O facto é que UP e Cs
foram co-responsabilizados pelo impasse que obrigou os espanhóis a votar
em legislativas pela quarta vez em quatro anos.
O resultado foi
um recuo significativo no passado domingo: o UP perdeu 635 mil votos,
depois de ter perdido 1,3 milhões nas legislativas anteriores; já o Cs
viu 2,5 milhões de eleitores fugirem de uma só vez. Albert Rivera,
presidente do Cs, demitiu-se no dia seguinte às eleições e Pablo
Iglesias teve de descobrir forma de içar-se ao governo.
Ao
abandonarem as ideias e alinharem com a pauta da “velha política”, UP e
Cs perderam parte da sua identidade. Mais importante, perderam a sua
utilidade para o eleitorado.
Sánchez e o futuro político de Espanha
Consternado,
o secretário-geral socialista disse há não muito tempo que a mera ideia
de ter o UP no governo lhe tirava o sono. Afirmou igualmente que não há
razão para que seja o partido mais votado a liderar o Executivo. Mas os
tempos mudam, ainda que o tempo transcorrido seja breve, e hoje abraça
Pablo Iglesias ao mesmo tempo que é intransigente na defesa do primado
do partido com mais votos e mandatos.

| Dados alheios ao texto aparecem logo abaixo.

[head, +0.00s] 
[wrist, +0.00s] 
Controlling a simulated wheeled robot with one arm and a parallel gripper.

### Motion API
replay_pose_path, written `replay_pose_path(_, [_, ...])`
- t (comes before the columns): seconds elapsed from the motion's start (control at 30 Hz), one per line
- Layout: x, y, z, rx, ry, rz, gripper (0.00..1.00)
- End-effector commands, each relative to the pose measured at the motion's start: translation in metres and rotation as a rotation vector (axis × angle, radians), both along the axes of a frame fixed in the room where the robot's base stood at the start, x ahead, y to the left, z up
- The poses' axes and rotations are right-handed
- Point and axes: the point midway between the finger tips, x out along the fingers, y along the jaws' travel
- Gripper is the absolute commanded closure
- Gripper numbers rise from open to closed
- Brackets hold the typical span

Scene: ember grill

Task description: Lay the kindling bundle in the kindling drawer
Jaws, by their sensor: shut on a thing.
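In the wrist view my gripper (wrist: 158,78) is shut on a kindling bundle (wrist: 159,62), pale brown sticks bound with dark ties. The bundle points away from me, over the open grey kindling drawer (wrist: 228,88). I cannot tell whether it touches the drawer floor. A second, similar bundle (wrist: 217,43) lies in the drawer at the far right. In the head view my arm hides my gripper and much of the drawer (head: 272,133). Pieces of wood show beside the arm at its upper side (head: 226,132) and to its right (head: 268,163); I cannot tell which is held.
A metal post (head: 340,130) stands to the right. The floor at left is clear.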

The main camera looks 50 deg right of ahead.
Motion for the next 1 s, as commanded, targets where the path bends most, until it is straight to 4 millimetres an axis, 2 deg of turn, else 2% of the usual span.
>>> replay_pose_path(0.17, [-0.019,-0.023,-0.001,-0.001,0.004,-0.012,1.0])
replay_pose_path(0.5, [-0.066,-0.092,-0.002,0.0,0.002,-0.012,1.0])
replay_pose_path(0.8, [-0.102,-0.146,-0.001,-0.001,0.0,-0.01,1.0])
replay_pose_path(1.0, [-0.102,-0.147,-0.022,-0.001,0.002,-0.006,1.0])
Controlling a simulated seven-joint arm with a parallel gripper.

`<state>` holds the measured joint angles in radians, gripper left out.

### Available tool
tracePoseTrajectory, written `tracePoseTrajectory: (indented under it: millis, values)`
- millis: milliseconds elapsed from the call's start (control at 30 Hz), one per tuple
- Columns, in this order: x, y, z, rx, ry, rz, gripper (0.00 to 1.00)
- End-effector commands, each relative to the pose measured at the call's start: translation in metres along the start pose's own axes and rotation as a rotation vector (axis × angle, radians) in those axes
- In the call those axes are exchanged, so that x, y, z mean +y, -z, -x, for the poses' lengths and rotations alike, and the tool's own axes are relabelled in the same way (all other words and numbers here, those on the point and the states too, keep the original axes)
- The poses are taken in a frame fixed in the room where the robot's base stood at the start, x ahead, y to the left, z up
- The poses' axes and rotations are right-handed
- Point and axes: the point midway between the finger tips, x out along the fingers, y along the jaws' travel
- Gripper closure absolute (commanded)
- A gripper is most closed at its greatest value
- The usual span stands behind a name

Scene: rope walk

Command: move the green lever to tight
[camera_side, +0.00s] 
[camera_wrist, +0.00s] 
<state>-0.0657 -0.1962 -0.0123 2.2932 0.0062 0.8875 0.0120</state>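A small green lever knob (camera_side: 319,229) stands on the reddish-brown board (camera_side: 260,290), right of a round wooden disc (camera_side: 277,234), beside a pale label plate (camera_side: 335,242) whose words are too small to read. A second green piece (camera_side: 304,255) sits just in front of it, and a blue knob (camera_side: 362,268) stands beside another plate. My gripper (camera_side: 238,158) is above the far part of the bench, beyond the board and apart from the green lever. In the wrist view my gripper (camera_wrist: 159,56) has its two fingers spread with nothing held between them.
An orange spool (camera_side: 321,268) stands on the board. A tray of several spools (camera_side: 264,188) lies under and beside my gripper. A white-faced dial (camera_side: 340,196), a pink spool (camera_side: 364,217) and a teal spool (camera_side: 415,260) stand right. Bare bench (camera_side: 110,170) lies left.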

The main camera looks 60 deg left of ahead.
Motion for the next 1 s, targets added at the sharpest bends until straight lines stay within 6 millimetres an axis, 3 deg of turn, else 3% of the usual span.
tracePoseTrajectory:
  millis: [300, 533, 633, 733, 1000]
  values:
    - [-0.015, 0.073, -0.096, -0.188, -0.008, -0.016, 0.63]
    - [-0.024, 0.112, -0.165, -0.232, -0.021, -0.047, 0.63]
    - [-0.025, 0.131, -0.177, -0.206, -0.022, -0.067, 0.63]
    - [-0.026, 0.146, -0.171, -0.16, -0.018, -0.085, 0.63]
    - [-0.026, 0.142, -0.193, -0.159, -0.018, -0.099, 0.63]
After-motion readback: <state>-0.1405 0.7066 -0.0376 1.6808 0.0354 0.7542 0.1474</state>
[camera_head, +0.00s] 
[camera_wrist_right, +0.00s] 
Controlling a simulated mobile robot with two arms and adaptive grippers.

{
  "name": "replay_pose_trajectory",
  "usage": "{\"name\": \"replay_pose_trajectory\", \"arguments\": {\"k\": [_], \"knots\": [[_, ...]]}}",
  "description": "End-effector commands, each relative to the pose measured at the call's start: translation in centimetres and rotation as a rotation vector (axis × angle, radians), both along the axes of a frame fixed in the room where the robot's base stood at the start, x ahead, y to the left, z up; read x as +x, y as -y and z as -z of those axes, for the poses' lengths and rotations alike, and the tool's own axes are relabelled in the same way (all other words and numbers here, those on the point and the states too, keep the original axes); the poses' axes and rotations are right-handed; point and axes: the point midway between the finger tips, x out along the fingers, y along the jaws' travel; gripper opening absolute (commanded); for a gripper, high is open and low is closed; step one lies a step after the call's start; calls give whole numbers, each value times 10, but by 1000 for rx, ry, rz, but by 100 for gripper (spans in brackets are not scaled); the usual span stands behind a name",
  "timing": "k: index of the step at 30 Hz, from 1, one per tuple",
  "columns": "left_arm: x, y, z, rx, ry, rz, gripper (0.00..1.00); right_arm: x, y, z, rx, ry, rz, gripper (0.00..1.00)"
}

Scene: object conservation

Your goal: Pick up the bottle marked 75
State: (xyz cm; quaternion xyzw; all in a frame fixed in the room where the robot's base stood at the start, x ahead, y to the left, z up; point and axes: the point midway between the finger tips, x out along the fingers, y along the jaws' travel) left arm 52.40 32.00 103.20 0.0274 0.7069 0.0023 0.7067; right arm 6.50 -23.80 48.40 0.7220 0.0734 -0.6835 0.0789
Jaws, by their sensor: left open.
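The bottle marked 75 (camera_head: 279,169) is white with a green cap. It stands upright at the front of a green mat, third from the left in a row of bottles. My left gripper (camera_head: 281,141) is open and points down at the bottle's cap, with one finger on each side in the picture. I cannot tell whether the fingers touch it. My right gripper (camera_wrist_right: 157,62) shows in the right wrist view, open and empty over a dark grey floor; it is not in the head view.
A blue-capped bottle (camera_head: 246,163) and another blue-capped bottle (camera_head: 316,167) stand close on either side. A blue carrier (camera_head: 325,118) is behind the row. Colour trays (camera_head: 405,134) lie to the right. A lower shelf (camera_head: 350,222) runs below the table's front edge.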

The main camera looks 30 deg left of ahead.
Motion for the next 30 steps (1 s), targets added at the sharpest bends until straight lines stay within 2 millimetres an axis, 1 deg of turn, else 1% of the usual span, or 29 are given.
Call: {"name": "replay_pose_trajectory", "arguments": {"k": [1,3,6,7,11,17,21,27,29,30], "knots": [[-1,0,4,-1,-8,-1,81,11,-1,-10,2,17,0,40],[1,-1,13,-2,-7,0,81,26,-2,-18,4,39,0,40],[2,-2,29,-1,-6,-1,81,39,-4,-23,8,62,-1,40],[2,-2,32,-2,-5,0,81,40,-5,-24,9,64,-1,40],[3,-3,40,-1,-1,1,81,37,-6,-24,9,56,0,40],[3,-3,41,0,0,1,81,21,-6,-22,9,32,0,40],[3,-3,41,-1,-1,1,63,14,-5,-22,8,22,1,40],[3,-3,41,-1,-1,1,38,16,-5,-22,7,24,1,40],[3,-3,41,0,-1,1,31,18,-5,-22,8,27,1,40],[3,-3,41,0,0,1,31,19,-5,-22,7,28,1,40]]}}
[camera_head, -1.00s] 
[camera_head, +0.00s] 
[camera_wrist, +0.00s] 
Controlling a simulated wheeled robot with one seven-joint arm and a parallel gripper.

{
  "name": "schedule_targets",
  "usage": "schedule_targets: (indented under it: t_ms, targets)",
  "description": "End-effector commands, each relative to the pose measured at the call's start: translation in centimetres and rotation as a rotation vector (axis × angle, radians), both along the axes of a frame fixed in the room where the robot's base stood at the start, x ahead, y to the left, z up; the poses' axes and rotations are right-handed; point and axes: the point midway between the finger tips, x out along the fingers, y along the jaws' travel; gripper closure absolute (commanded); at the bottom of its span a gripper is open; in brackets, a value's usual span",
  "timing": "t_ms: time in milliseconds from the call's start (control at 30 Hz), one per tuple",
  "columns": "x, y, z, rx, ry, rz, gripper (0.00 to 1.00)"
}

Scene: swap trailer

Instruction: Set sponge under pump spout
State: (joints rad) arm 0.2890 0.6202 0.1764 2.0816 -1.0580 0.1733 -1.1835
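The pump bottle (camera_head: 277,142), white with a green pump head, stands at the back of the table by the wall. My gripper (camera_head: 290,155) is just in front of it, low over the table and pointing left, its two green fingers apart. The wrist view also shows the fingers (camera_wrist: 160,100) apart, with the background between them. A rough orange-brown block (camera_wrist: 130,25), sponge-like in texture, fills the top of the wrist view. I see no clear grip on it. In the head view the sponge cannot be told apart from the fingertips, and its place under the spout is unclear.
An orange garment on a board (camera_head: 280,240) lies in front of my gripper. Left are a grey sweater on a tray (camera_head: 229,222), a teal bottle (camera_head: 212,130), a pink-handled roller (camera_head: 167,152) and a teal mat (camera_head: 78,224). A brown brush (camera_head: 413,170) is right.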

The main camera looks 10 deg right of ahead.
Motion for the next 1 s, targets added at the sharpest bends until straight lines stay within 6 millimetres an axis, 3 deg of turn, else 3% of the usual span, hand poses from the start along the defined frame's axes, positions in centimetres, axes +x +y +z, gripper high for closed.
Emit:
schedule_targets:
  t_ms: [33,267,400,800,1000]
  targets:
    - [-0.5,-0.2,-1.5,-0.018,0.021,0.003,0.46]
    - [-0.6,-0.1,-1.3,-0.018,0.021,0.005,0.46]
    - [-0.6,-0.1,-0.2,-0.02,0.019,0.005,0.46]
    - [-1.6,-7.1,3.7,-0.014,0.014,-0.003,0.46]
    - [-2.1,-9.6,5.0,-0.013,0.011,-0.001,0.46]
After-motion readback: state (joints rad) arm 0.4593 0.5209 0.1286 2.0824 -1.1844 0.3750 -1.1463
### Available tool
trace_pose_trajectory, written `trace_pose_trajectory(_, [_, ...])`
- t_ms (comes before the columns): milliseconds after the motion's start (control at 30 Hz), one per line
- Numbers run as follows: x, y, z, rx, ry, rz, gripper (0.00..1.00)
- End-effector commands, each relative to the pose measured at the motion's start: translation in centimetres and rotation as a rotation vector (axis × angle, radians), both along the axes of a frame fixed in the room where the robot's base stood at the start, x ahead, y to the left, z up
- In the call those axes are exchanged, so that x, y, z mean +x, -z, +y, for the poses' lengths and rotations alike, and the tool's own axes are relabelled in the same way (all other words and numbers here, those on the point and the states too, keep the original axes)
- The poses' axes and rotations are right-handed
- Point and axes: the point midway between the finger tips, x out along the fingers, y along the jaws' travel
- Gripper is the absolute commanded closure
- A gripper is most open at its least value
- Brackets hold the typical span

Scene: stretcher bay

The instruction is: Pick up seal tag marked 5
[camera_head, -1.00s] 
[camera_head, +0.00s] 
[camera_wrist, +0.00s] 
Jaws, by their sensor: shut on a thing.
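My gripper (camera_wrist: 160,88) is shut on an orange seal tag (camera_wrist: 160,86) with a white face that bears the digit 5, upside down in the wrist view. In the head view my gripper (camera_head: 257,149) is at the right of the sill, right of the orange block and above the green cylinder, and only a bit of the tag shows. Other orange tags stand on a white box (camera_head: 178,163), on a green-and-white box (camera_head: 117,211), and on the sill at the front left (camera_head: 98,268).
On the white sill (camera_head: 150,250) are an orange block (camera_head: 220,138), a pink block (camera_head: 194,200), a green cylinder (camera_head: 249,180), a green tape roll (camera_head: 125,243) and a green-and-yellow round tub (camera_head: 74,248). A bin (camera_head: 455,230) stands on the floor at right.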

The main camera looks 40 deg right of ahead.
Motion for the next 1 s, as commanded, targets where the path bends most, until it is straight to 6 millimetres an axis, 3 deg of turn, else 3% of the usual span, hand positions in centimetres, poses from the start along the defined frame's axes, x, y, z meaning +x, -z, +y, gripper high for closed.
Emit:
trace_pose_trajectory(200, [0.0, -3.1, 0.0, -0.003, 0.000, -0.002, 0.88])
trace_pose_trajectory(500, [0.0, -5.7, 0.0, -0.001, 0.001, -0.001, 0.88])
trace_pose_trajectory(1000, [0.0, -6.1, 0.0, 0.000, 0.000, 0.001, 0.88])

Sánchez é um personagem invulgar,
quando mais não seja porque foi o primeiro Presidente de Governo a
publicar as suas memórias políticas em pleno exercício de funções. E
dessa singularidade depende o futuro próximo.
São 19 os partidos
no parlamento. O centro do espectro político ficou arrasado por força da
catástrofe eleitoral que se abateu sobre o Cs. A ultraderecha
está em máximos, tal como o independentismo catalão. A formar-se, o
governo será composto por dois partidos penalizados nas urnas que
estarão dependentes de vontades várias, muitas vezes antagónicas. São
águas difíceis de navegar, mas o passado de Sánchez prova que o líder do
PSOE tem a flexibilidade necessária para sobreviver a intempéries.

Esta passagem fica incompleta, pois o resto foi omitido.